[Tool calls from robot episodes]
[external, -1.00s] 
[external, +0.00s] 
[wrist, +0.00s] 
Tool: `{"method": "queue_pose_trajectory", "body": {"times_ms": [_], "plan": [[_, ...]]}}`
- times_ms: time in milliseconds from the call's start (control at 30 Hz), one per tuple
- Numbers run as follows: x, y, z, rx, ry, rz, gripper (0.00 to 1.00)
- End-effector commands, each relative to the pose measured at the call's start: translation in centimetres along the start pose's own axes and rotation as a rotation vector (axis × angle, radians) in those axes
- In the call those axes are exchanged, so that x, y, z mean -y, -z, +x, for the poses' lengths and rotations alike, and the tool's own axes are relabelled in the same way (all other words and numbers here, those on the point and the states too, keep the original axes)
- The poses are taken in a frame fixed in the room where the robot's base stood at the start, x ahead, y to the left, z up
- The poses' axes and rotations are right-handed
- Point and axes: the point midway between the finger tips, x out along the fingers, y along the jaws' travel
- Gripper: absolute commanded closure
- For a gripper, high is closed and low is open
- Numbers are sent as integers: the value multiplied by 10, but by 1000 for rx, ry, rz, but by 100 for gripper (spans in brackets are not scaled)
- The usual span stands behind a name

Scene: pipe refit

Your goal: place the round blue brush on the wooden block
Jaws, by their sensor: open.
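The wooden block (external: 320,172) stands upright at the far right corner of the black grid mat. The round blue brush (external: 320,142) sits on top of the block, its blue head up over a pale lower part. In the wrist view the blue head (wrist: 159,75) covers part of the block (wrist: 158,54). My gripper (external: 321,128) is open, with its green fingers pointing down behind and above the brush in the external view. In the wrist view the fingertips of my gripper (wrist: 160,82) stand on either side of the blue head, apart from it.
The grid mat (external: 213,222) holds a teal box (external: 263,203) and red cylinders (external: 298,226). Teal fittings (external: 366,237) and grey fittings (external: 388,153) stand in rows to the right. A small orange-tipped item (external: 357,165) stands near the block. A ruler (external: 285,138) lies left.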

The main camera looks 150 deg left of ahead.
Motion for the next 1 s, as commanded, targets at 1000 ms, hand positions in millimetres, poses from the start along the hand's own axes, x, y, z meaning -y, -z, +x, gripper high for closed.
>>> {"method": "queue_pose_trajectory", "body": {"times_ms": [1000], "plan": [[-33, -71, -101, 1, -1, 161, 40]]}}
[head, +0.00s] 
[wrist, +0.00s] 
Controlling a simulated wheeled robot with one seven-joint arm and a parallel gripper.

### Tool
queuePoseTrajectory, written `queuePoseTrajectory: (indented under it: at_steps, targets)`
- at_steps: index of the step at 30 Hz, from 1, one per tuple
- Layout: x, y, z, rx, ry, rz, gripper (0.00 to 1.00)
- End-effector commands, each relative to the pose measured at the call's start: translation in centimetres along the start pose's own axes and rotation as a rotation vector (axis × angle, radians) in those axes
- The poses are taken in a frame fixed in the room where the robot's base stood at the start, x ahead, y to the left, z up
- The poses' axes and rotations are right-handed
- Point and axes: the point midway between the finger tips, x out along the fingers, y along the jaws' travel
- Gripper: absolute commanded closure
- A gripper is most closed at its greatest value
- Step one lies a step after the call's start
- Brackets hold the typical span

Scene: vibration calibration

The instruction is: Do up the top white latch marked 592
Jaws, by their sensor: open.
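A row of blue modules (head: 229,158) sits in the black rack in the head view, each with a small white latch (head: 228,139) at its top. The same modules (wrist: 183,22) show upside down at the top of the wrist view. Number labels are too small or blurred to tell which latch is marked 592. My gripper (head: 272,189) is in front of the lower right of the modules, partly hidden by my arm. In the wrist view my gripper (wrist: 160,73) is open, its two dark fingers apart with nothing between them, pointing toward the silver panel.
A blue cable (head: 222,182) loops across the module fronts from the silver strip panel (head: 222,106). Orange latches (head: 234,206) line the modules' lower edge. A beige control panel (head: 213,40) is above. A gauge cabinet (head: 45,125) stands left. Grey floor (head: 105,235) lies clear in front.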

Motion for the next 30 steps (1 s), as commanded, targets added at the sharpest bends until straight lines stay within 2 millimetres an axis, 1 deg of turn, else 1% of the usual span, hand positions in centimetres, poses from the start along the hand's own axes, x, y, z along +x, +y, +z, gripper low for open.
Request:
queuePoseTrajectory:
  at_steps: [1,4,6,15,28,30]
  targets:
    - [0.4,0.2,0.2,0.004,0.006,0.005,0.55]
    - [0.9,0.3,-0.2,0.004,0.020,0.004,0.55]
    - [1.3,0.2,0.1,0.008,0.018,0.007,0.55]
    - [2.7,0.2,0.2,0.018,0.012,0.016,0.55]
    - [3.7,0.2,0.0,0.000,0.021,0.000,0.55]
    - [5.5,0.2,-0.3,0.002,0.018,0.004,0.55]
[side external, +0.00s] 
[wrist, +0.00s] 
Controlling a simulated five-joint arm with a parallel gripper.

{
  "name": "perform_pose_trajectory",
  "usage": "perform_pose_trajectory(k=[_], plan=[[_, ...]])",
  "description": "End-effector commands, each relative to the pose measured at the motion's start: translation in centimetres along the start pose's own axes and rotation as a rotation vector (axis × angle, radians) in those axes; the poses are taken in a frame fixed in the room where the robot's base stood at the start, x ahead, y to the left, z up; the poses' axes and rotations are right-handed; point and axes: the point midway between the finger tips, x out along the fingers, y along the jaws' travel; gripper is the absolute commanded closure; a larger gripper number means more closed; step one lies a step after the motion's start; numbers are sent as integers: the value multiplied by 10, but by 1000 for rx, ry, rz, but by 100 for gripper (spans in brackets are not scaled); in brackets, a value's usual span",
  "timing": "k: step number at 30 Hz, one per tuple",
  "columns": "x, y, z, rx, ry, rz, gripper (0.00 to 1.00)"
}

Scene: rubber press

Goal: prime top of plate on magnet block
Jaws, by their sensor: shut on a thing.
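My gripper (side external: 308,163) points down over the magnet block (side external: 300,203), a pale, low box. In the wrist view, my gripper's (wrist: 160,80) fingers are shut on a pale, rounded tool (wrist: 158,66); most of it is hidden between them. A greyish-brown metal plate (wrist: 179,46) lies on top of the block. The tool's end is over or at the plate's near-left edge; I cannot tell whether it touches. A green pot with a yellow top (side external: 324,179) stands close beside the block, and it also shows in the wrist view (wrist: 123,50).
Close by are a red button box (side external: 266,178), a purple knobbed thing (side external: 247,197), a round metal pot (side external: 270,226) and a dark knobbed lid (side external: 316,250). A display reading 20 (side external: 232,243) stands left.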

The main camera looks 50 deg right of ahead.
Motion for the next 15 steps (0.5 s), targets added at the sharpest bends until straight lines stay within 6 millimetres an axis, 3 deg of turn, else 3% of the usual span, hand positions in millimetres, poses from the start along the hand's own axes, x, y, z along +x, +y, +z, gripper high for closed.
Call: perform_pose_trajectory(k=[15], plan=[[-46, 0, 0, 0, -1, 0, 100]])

=== YOUR TASK ===
Your task is to print the whole listing again exactly.

=== CORRECT RESULT ===
[external, -1.00s] 
[external, +0.00s] 
[wrist, +0.00s] 
Tool: `{"method": "queue_pose_trajectory", "body": {"times_ms": [_], "plan": [[_, ...]]}}`
- times_ms: time in milliseconds from the call's start (control at 30 Hz), one per tuple
- Numbers run as follows: x, y, z, rx, ry, rz, gripper (0.00 to 1.00)
- End-effector commands, each relative to the pose measured at the call's start: translation in centimetres along the start pose's own axes and rotation as a rotation vector (axis × angle, radians) in those axes
- In the call those axes are exchanged, so that x, y, z mean -y, -z, +x, for the poses' lengths and rotations alike, and the tool's own axes are relabelled in the same way (all other words and numbers here, those on the point and the states too, keep the original axes)
- The poses are taken in a frame fixed in the room where the robot's base stood at the start, x ahead, y to the left, z up
- The poses' axes and rotations are right-handed
- Point and axes: the point midway between the finger tips, x out along the fingers, y along the jaws' travel
- Gripper: absolute commanded closure
- For a gripper, high is closed and low is open
- Numbers are sent as integers: the value multiplied by 10, but by 1000 for rx, ry, rz, but by 100 for gripper (spans in brackets are not scaled)
- The usual span stands behind a name

Scene: pipe refit

Your goal: place the round blue brush on the wooden block
Jaws, by their sensor: open.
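The wooden block (external: 320,172) stands upright at the far right corner of the black grid mat. The round blue brush (external: 320,142) sits on top of the block, its blue head up over a pale lower part. In the wrist view the blue head (wrist: 159,75) covers part of the block (wrist: 158,54). My gripper (external: 321,128) is open, with its green fingers pointing down behind and above the brush in the external view. In the wrist view the fingertips of my gripper (wrist: 160,82) stand on either side of the blue head, apart from it.
The grid mat (external: 213,222) holds a teal box (external: 263,203) and red cylinders (external: 298,226). Teal fittings (external: 366,237) and grey fittings (external: 388,153) stand in rows to the right. A small orange-tipped item (external: 357,165) stands near the block. A ruler (external: 285,138) lies left.

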The main camera looks 150 deg left of ahead.
Motion for the next 1 s, as commanded, targets at 1000 ms, hand positions in millimetres, poses from the start along the hand's own axes, x, y, z meaning -y, -z, +x, gripper high for closed.
>>> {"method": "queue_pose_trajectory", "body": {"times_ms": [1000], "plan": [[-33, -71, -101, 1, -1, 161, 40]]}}
[head, +0.00s] 
[wrist, +0.00s] 
Controlling a simulated wheeled robot with one seven-joint arm and a parallel gripper.

### Tool
queuePoseTrajectory, written `queuePoseTrajectory: (indented under it: at_steps, targets)`
- at_steps: index of the step at 30 Hz, from 1, one per tuple
- Layout: x, y, z, rx, ry, rz, gripper (0.00 to 1.00)
- End-effector commands, each relative to the pose measured at the call's start: translation in centimetres along the start pose's own axes and rotation as a rotation vector (axis × angle, radians) in those axes
- The poses are taken in a frame fixed in the room where the robot's base stood at the start, x ahead, y to the left, z up
- The poses' axes and rotations are right-handed
- Point and axes: the point midway between the finger tips, x out along the fingers, y along the jaws' travel
- Gripper: absolute commanded closure
- A gripper is most closed at its greatest value
- Step one lies a step after the call's start
- Brackets hold the typical span

Scene: vibration calibration

The instruction is: Do up the top white latch marked 592
Jaws, by their sensor: open.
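A row of blue modules (head: 229,158) sits in the black rack in the head view, each with a small white latch (head: 228,139) at its top. The same modules (wrist: 183,22) show upside down at the top of the wrist view. Number labels are too small or blurred to tell which latch is marked 592. My gripper (head: 272,189) is in front of the lower right of the modules, partly hidden by my arm. In the wrist view my gripper (wrist: 160,73) is open, its two dark fingers apart with nothing between them, pointing toward the silver panel.
A blue cable (head: 222,182) loops across the module fronts from the silver strip panel (head: 222,106). Orange latches (head: 234,206) line the modules' lower edge. A beige control panel (head: 213,40) is above. A gauge cabinet (head: 45,125) stands left. Grey floor (head: 105,235) lies clear in front.

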Motion for the next 30 steps (1 s), as commanded, targets added at the sharpest bends until straight lines stay within 2 millimetres an axis, 1 deg of turn, else 1% of the usual span, hand positions in centimetres, poses from the start along the hand's own axes, x, y, z along +x, +y, +z, gripper low for open.
Request:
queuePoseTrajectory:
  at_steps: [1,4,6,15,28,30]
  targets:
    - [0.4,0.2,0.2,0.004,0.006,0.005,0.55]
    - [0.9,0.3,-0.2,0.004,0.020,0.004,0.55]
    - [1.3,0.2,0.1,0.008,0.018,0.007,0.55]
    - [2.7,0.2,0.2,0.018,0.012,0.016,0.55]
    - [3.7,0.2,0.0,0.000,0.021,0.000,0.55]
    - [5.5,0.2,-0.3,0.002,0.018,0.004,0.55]
[side external, +0.00s] 
[wrist, +0.00s] 
Controlling a simulated five-joint arm with a parallel gripper.

{
  "name": "perform_pose_trajectory",
  "usage": "perform_pose_trajectory(k=[_], plan=[[_, ...]])",
  "description": "End-effector commands, each relative to the pose measured at the motion's start: translation in centimetres along the start pose's own axes and rotation as a rotation vector (axis × angle, radians) in those axes; the poses are taken in a frame fixed in the room where the robot's base stood at the start, x ahead, y to the left, z up; the poses' axes and rotations are right-handed; point and axes: the point midway between the finger tips, x out along the fingers, y along the jaws' travel; gripper is the absolute commanded closure; a larger gripper number means more closed; step one lies a step after the motion's start; numbers are sent as integers: the value multiplied by 10, but by 1000 for rx, ry, rz, but by 100 for gripper (spans in brackets are not scaled); in brackets, a value's usual span",
  "timing": "k: step number at 30 Hz, one per tuple",
  "columns": "x, y, z, rx, ry, rz, gripper (0.00 to 1.00)"
}

Scene: rubber press

Goal: prime top of plate on magnet block
Jaws, by their sensor: shut on a thing.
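My gripper (side external: 308,163) points down over the magnet block (side external: 300,203), a pale, low box. In the wrist view, my gripper's (wrist: 160,80) fingers are shut on a pale, rounded tool (wrist: 158,66); most of it is hidden between them. A greyish-brown metal plate (wrist: 179,46) lies on top of the block. The tool's end is over or at the plate's near-left edge; I cannot tell whether it touches. A green pot with a yellow top (side external: 324,179) stands close beside the block, and it also shows in the wrist view (wrist: 123,50).
Close by are a red button box (side external: 266,178), a purple knobbed thing (side external: 247,197), a round metal pot (side external: 270,226) and a dark knobbed lid (side external: 316,250). A display reading 20 (side external: 232,243) stands left.

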The main camera looks 50 deg right of ahead.
Motion for the next 15 steps (0.5 s), targets added at the sharpest bends until straight lines stay within 6 millimetres an axis, 3 deg of turn, else 3% of the usual span, hand positions in millimetres, poses from the start along the hand's own axes, x, y, z along +x, +y, +z, gripper high for closed.
Call: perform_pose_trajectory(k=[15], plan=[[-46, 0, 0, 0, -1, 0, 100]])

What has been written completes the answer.